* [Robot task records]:
★ ★ ★ ★ ★
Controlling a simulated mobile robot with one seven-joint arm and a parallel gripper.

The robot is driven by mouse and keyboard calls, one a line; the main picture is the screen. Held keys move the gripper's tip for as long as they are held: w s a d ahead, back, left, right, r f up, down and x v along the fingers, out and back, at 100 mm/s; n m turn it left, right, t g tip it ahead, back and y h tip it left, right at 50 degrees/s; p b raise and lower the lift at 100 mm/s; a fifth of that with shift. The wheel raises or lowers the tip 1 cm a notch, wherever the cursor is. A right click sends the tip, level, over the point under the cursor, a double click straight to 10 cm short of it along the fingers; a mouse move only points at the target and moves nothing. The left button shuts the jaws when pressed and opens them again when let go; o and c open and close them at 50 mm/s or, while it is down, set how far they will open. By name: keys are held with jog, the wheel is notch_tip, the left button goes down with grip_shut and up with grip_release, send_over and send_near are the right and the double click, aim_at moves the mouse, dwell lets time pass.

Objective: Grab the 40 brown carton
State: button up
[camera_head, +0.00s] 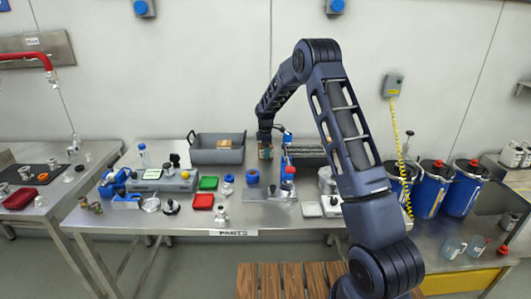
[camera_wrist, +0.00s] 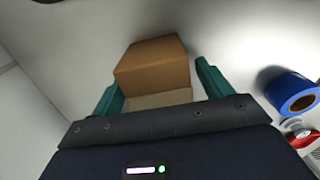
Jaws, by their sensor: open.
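A brown carton (camera_wrist: 152,62) shows in the wrist view, between and just beyond the two teal fingers of my gripper (camera_wrist: 160,82). The fingers stand apart, one on each side of the carton, with a gap visible at the right finger. I cannot tell whether the left finger touches it. A paler face of the carton is turned toward the palm. In the head view my gripper (camera_head: 265,152) is above the back of the workbench, small and partly hidden by the wrist. No number can be read on the carton.
A grey bin (camera_head: 205,157) with a brown item (camera_head: 224,143) stands left of my gripper. A blue ring (camera_wrist: 291,92) lies to the right in the wrist view.

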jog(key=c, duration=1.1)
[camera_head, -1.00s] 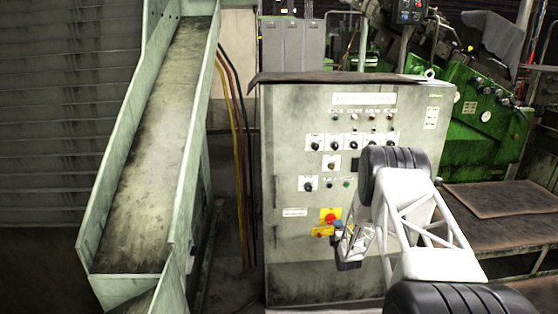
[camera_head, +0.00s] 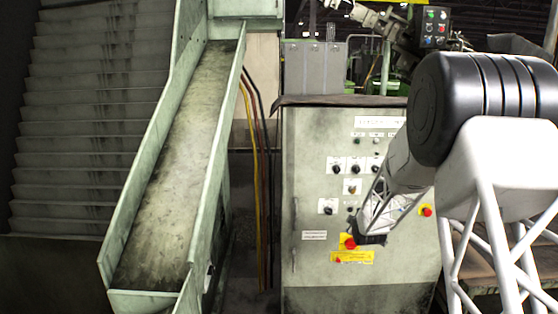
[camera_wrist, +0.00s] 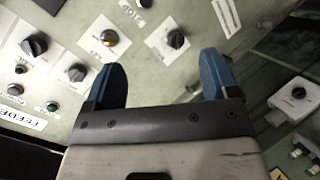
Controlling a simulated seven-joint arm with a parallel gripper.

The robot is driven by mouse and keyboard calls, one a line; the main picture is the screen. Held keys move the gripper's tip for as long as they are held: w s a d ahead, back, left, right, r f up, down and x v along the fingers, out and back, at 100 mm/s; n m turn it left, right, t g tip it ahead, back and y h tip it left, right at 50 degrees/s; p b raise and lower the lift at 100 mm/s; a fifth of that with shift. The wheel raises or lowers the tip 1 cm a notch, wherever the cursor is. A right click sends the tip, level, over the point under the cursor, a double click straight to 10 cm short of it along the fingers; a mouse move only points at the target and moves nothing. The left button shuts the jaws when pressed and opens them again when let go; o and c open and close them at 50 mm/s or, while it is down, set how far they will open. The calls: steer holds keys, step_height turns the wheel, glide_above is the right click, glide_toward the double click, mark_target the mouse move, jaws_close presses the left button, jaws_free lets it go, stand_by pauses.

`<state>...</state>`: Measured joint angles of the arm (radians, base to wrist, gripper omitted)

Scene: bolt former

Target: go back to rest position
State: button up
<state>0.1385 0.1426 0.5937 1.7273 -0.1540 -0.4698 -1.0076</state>
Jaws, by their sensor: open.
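My gripper shows in the wrist view (camera_wrist: 163,82) with two blue fingers spread apart and nothing between them. A red button on a yellow plate (camera_head: 350,243) is just left of that end in the picture. Whether the fingers touch the panel cannot be told.
A sloped metal chute (camera_head: 185,165) stands left of the cabinet, with yellow and dark cables (camera_head: 255,170) between them. A second red button (camera_head: 426,210) is at the cabinet's right. A small control box (camera_head: 436,27) hangs at the upper right. My arm hides much of the right side.

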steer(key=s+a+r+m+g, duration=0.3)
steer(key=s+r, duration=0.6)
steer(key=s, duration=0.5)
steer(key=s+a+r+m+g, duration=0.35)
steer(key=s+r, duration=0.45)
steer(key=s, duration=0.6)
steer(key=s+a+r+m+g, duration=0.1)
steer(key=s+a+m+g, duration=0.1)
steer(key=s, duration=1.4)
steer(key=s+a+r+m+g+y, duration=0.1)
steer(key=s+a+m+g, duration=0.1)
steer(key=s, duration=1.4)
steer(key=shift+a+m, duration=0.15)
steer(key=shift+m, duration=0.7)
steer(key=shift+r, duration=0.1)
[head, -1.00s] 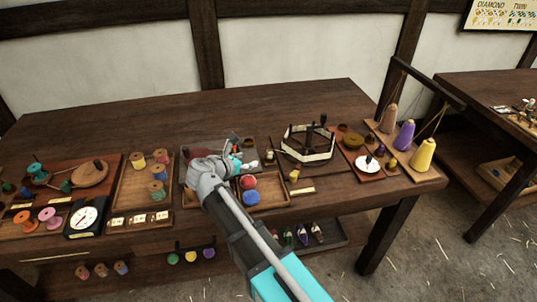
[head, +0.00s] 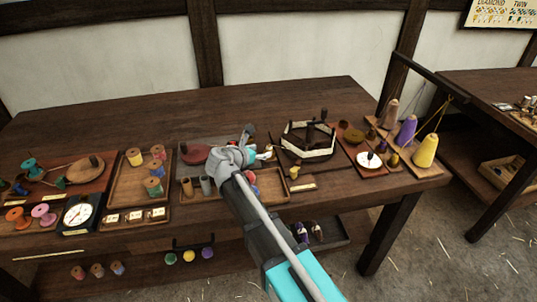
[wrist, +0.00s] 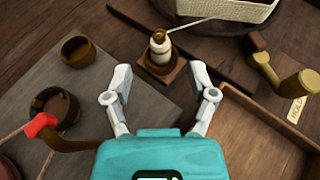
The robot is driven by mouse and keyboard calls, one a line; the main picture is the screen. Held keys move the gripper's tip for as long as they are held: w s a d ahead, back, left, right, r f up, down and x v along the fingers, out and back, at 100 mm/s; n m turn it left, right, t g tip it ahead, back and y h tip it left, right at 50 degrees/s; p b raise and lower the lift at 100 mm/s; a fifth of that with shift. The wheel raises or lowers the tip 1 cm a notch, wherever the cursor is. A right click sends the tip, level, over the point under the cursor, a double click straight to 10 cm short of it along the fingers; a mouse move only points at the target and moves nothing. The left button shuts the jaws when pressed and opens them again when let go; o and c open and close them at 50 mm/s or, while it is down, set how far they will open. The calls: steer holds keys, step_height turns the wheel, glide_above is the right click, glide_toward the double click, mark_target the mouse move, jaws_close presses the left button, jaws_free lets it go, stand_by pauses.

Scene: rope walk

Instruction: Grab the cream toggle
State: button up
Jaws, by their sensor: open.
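A small cream piece with brown bands, which looks like the cream toggle (wrist: 158,46), stands upright on a small square wooden base in the wrist view. A thin cord or rod runs from its top toward the upper right. My gripper (wrist: 160,82) is open and empty, with its two fingers spread to either side, just short of the base. The cream piece lies beyond the fingertips, roughly centred between them. In the head view my gripper (head: 256,147) is over the middle of the bench, and my wrist hides most of what is there.
In the wrist view, two brown cups (wrist: 77,50) and a red-tipped brown arm (wrist: 42,124) are at left. A brass-coloured crank (wrist: 283,80) and a wooden tray (wrist: 255,140) are at right. A cream-walled hexagonal frame (head: 308,142) stands right of my gripper. The bench's back is clear.

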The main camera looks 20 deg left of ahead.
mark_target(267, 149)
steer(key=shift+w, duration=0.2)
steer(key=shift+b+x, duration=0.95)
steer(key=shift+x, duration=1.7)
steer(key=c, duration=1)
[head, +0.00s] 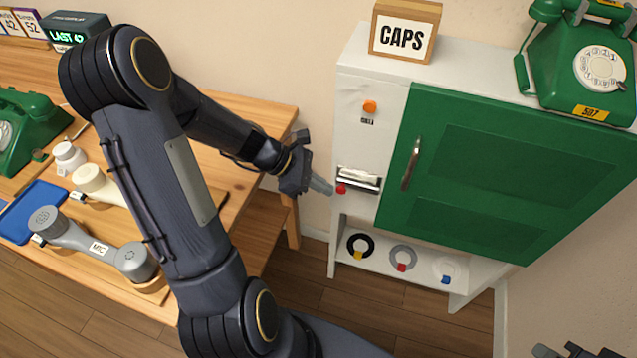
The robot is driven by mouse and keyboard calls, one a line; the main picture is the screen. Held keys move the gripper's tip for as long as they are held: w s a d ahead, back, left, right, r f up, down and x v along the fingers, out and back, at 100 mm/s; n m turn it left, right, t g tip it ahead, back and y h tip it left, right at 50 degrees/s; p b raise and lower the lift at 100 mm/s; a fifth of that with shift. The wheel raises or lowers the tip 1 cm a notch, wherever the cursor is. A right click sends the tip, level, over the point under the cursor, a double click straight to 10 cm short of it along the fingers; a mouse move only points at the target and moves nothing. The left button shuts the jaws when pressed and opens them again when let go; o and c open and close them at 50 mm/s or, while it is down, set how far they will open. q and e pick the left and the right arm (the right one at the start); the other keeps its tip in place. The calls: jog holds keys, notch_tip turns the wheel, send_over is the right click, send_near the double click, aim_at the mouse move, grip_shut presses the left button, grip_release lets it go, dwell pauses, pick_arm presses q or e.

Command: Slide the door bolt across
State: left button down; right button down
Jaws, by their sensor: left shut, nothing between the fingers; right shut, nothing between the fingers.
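The door bolt (360,180) is a small silver and dark fitting on the white front panel of the cabinet, left of the green door (480,165). A red knob (341,189) shows at its left end. My left gripper (323,187) is shut and empty, its fingertips just left of the red knob. I cannot tell whether they touch it. The door is closed and has a silver handle (410,163). My right gripper (575,351) shows only partly at the bottom right edge, away from the cabinet.
A CAPS sign (404,30) and a green dial phone (585,60) stand on the cabinet. Coloured rings (403,256) lie on its lower shelf. On the left, a wooden table (265,115) holds a grey handset (92,243), a blue tray (32,207) and another green phone (30,130).

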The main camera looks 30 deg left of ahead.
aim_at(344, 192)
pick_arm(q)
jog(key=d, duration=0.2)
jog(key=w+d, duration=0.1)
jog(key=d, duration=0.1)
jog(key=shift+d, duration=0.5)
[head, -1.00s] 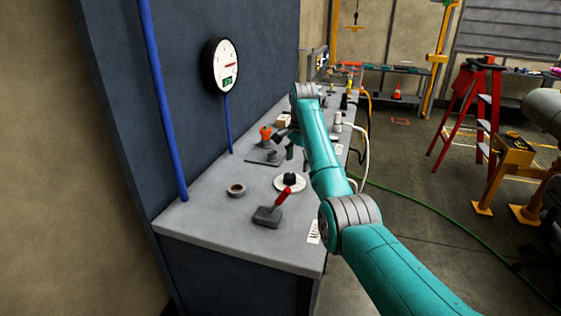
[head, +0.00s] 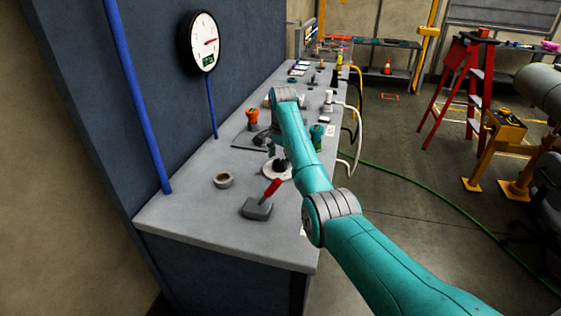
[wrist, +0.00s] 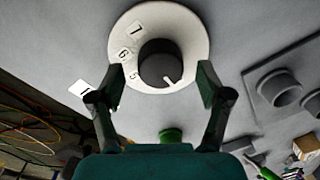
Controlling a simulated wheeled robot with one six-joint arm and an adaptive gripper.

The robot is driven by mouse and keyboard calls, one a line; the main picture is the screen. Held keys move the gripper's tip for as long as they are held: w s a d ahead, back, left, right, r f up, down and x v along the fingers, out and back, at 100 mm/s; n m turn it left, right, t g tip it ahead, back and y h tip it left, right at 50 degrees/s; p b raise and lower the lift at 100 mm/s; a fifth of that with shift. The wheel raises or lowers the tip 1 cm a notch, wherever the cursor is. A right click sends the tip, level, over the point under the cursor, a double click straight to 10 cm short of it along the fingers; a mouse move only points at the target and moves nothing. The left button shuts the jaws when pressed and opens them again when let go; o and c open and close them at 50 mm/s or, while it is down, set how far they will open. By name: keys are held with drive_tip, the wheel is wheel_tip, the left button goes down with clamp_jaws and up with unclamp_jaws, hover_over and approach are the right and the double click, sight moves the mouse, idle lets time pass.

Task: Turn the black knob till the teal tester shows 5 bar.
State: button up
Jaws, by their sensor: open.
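The black knob (wrist: 158,64) sits in the middle of a white round dial (wrist: 190,30) marked 5, 6 and 7; its white pointer mark faces the lower right, away from the visible numbers. In the head view the knob (head: 281,165) is partly hidden by my arm. My gripper (wrist: 161,82) is open, with one finger on each side of the knob; contact is not visible. A teal object, possibly the tester (head: 317,134), stands on the bench right of my arm; no reading shows on it.
A round wall gauge (head: 203,45) has a red needle and a small green display, too small to read. A red-handled lever (head: 262,203), a small ring-shaped cup (head: 223,181) and an orange-topped item (head: 252,118) stand near the dial. Grey round fittings (wrist: 285,88) lie right of my gripper.

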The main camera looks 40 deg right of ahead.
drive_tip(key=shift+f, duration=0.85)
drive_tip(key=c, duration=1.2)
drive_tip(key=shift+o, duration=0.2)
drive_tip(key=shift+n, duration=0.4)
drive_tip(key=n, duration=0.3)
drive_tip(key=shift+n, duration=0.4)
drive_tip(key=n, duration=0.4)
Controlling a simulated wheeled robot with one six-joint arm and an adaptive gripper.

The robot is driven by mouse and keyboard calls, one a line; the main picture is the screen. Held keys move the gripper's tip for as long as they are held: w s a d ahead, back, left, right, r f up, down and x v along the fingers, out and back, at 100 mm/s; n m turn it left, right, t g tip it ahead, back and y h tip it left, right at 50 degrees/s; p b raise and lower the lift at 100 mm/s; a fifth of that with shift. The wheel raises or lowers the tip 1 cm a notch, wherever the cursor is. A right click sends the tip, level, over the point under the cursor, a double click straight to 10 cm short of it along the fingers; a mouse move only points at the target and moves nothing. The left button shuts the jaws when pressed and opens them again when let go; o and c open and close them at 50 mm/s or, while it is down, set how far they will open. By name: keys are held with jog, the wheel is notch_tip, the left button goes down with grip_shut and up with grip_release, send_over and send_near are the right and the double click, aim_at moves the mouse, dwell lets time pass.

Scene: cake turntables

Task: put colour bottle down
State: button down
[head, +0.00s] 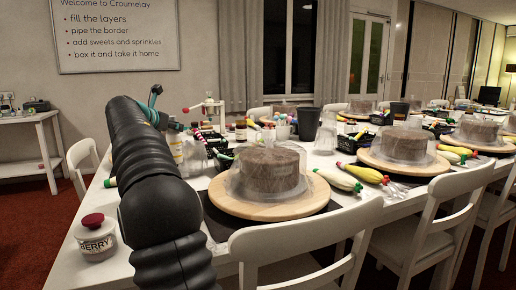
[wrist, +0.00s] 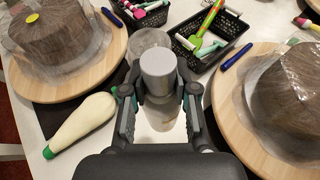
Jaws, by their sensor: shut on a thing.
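The colour bottle (wrist: 158,68) shows in the wrist view with a round grey cap on top and a paler body below. My gripper (wrist: 158,92) is shut on it, one finger on each side. The bottle looks upright from above. I cannot tell whether its base touches the table. In the head view my dark arm reaches over the near left of the table, and I cannot make out the bottle in the jaws there.
Cakes under clear film stand on wooden turntables (wrist: 108,68) on both sides of the bottle. A white piping bag (wrist: 85,122) lies to its left. Black baskets (wrist: 228,32) stand behind. A berry jar (head: 95,240) stands at the table's near left. Chairs (head: 300,245) line the front.

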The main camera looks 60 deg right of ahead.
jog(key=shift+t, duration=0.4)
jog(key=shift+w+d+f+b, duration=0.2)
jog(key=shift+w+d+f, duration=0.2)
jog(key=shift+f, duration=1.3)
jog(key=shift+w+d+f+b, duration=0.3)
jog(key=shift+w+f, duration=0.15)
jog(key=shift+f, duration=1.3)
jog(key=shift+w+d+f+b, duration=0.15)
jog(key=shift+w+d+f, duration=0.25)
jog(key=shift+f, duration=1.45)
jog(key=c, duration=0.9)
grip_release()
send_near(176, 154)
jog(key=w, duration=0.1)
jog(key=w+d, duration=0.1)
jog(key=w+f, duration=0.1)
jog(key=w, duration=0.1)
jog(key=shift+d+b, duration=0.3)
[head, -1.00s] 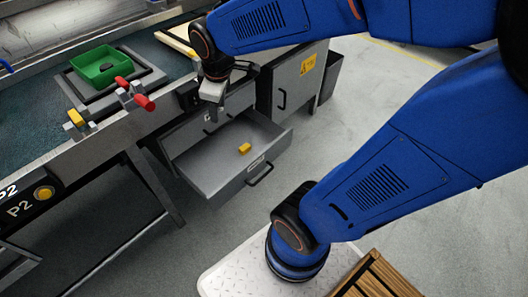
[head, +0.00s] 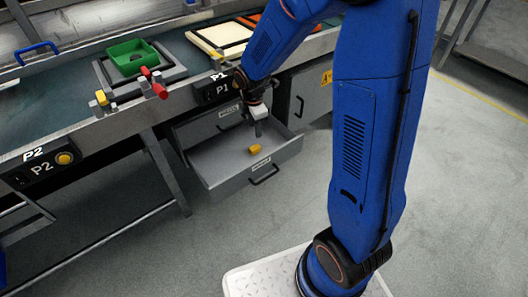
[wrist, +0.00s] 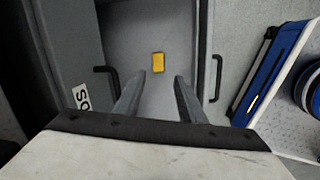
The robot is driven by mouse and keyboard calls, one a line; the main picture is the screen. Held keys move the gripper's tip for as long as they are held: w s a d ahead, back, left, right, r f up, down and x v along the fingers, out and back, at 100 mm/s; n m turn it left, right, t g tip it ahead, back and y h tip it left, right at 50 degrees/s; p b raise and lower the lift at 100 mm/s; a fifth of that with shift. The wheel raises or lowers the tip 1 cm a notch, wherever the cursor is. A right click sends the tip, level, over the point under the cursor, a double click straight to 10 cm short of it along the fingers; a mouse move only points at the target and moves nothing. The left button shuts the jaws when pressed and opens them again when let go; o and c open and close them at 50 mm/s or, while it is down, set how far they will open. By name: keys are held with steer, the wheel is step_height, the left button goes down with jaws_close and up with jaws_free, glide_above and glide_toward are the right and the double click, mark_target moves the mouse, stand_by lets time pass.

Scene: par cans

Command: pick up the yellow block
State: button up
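The yellow block (head: 255,149) lies on the floor of an open grey drawer (head: 225,182) under the workbench. In the wrist view the yellow block (wrist: 158,62) shows ahead of my fingertips, slightly left of the midline between them. My gripper (head: 258,131) points down over the drawer, above the block and apart from it. In the wrist view the two fingers of my gripper (wrist: 155,80) are spread with nothing between them.
The drawer's front wall with its handle (head: 264,176) faces the open floor. A green bin (head: 132,58), a red-ended clamp (head: 158,87) and another yellow piece (head: 101,98) are on the bench above. A closed cabinet (head: 309,100) stands right of the drawer.

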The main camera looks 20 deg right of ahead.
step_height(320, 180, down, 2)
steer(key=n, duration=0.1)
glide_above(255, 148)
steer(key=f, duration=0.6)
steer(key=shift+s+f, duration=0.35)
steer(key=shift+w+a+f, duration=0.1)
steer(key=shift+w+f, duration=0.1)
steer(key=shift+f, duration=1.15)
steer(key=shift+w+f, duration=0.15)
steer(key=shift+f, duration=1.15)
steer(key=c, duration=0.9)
★ ★ ★ ★ ★
* [REQUEST]: Filter the entries above down to the lines containing the word "Controlling".

* [ANSWER BELOW]:
Controlling a simulated mobile robot with one seven-joint arm and a parallel gripper.
Controlling a simulated seven-joint arm with a parallel gripper.
Controlling a simulated wheeled robot with one six-joint arm and an adaptive gripper.
Controlling a simulated wheeled robot with one six-joint arm and an adaptive gripper.

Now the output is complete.